Crafting Real-Time Worlds: Game Development

Now, let's leave the server room and enter the vibrant, dynamic world of a video game. Few domains are as demanding on real-time performance. A player expects a perfectly smooth, responsive experience. Any unpredictable pause, or "stutter," can shatter the illusion. Many of these stutters are caused by the memory management system struggling to keep up.

This is where the slab principle shines. Think of a chaotic battle scene in a modern game: particle effects from explosions, bullets flying through the air, puffs of smoke, sound effects. These are thousands of small, identical objects, each living for just a few moments before disappearing. A slab allocator is the perfect tool for this job. A game engine can pre-allocate pools for "bullet objects," "particle objects," and so on, allowing it to create and destroy these entities with deterministic, lightning-fast speed.

This idea has been so successful that it has evolved into a dominant architectural pattern in modern game development: the Entity-Component System (ECS). In an ECS architecture, instead of creating complex "game objects" that bundle together all their properties (position, velocity, health, renderer), the data is organized by component type. All Position components are stored together in one contiguous block of memory, all Velocity components in another, and so on. This is the slab principle taken to its logical conclusion! It's not just about managing the memory for objects; it's about organizing the data itself into cache-friendly "slabs" for the CPU to process in tight, efficient loops. This data-oriented design, inspired by the same principles as the slab allocator, is a key reason modern games can simulate such rich and complex worlds in real time.

The Art of Generalization: Smart Allocators for Every Occasion

So far, our examples have focused on objects of a single, fixed size. But what about the more general problem of storing things of various sizes, like the text strings in a document or the keys in a database? Does the slab principle fail us here? Not at all—it simply adapts.

Instead of a single slab cache, a general-purpose allocator can maintain many caches, each dedicated to a specific size class. This is often called a "segregated free list" allocator. When a request for memory of size $L$ arrives, the allocator rounds $L$ up to the nearest available size class and allocates from that class's dedicated slab pool.

Imagine you are tasked with storing thousands of strings, where most are either very short (e.g., 16-48 bytes) or moderately long (e.g., 160-240 bytes). A single-size-fits-all allocator would be terribly wasteful. If you choose a large block size, you'll waste enormous space on the small strings. If you choose a small block size, you can't store the large ones. A two-class allocator, however, can create one set of slabs optimized for small strings and another for the larger ones, dramatically reducing the overall memory waste, or internal fragmentation. This is precisely how modern malloc implementations work under the hood. They are not a single, monolithic allocator, but a sophisticated committee of slab-like allocators, each an expert in handling a particular range of sizes.
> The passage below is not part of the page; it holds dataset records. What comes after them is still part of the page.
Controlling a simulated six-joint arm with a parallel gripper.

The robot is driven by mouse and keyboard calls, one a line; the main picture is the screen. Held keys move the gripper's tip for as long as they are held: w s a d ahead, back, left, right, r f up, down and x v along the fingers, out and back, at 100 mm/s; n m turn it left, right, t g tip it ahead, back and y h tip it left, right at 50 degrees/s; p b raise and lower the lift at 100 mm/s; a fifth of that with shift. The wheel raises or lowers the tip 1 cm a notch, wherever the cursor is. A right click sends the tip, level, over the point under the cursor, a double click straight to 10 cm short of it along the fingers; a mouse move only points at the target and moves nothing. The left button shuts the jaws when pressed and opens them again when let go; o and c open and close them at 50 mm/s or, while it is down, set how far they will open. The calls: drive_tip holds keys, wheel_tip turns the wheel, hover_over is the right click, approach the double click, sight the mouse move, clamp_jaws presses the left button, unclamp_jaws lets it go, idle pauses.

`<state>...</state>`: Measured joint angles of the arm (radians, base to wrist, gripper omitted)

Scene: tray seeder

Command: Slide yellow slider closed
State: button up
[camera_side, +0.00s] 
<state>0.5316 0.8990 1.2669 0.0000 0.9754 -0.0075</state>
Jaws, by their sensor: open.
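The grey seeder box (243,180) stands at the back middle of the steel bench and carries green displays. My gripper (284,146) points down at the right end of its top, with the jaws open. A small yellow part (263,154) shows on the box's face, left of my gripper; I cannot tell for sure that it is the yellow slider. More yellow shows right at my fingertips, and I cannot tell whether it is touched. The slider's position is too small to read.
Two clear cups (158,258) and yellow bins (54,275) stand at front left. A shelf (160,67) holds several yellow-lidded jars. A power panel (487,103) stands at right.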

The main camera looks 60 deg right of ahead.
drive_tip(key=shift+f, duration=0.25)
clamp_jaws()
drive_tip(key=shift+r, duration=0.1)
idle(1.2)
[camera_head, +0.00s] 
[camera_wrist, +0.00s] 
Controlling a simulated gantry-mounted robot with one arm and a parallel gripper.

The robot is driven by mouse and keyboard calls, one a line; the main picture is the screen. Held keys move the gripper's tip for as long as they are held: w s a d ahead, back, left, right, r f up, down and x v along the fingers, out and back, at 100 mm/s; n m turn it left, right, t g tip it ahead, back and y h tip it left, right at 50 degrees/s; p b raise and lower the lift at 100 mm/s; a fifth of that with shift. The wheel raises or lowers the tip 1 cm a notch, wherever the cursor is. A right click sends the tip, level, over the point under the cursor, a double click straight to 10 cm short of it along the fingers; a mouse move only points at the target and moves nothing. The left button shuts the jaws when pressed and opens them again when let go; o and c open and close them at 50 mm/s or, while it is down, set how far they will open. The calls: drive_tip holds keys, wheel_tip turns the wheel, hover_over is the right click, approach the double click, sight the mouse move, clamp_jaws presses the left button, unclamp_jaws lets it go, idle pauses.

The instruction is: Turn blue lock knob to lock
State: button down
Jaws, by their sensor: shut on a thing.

The Physics of Computation: Cache, Locality, and Performance

To truly appreciate the genius of this pattern, we must look deeper, into the very physics of our computers. A modern CPU is a beast hungry for data, but its main memory is, relatively speaking, a slow, distant warehouse. To bridge this gap, the CPU uses a hierarchy of smaller, faster caches. The key to performance is to ensure that the data the CPU needs is already in the closest, fastest cache. This is the principle of locality.

The slab allocator is a master of locality. By grouping identical objects together, it increases the chance that when one object is fetched from main memory, its neighbors—which are likely to be needed soon—are pulled into the cache along with it.
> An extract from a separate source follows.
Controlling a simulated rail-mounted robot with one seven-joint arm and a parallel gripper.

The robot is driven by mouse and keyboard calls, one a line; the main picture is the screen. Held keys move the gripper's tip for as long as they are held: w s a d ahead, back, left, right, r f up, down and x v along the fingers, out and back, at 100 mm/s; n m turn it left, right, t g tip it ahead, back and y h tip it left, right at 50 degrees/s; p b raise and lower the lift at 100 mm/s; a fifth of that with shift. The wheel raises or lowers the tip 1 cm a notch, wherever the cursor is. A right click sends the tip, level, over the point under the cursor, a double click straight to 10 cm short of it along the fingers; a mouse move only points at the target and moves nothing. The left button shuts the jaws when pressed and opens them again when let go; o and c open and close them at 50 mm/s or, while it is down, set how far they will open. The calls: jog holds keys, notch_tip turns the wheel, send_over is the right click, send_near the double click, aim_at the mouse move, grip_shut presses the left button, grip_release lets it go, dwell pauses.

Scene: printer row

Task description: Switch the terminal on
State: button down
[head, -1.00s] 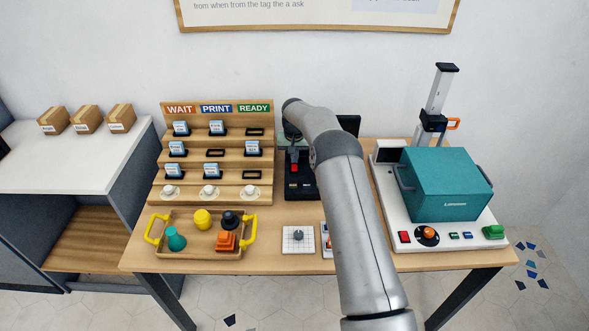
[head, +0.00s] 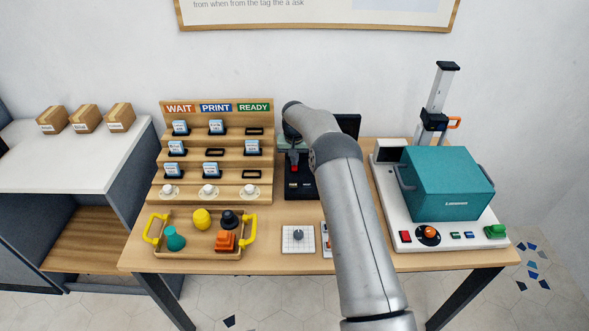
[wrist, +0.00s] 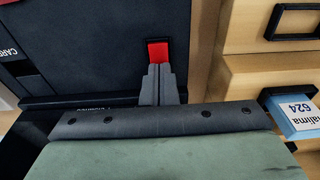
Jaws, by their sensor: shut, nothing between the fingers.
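The terminal (head: 300,187) is a dark box at the middle back of the table, partly hidden behind my arm in the head view. In the wrist view its dark face (wrist: 95,40) fills the upper left. A red switch (wrist: 158,51) sits on that face and also shows small in the head view (head: 294,170). My gripper (wrist: 159,70) is shut and empty, its fingertips right at the red switch's near edge. I cannot tell whether they touch it. The switch's state is not clear.
A stepped wooden rack (head: 212,187) with tags and cups stands left of the terminal. A wooden tray (head: 200,253) with yellow handles lies in front of it. A white machine with a teal cover (head: 447,185) stands at the right. A white tile with a knob (head: 298,239) lies in front.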

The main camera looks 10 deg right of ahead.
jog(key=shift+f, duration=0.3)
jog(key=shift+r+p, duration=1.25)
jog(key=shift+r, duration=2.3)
We can even use this physical constraint to design our data structures. Consider a scientific simulation involving millions of particles in a 3D grid. For efficiency, we might group particles by the grid cell they occupy. How big should each group's memory "bin" be? A fascinating analysis reveals that the optimal size can be derived by balancing the physical density of the particles with the architecture of the CPU. By ensuring that the memory block for one cell's particles fits perfectly into a single CPU cache line (e.g., $64$ bytes), we guarantee that a single memory fetch gives the CPU everything it needs to process that cell, a beautiful unification of physics, algorithms, and hardware architecture.

This concept of locality extends beyond just physical proximity in memory. It also includes temporal locality—data that is accessed together in time. In a complex data structure like a Red-Black Tree, an operation like deleting a node can trigger a "fix-up" chain of operations that travels up the tree. The nodes on this path are accessed in quick succession. This suggests a novel application: what if we used a slab-like scheme to co-locate nodes that are likely to be on the same fix-up path? By analyzing the average length of these paths, one could propose a slab size that groups related nodes, potentially improving cache performance during these critical, structure-maintaining operations. This is performance engineering at its most subtle, tailoring memory layout to the specific access patterns of an algorithm.

From Bits to Business: Modeling and Optimizing Large Systems

The influence of the slab principle doesn't stop at a single computer. Let's zoom out to the scale of massive, distributed systems.

Imagine a cloud architecture with hundreds of microservices. Each service uses a slab allocator for its objects. A crucial question for the system architect is: "How many memory pages should I pre-allocate for each service's slab pool?" If you allocate too few, requests will often find the pool empty, miss the fast path, and violate the service's performance goals (Service Level Objectives, or SLOs). If you allocate too many, you are wasting expensive memory. This is not just a technical problem; it's a financial one.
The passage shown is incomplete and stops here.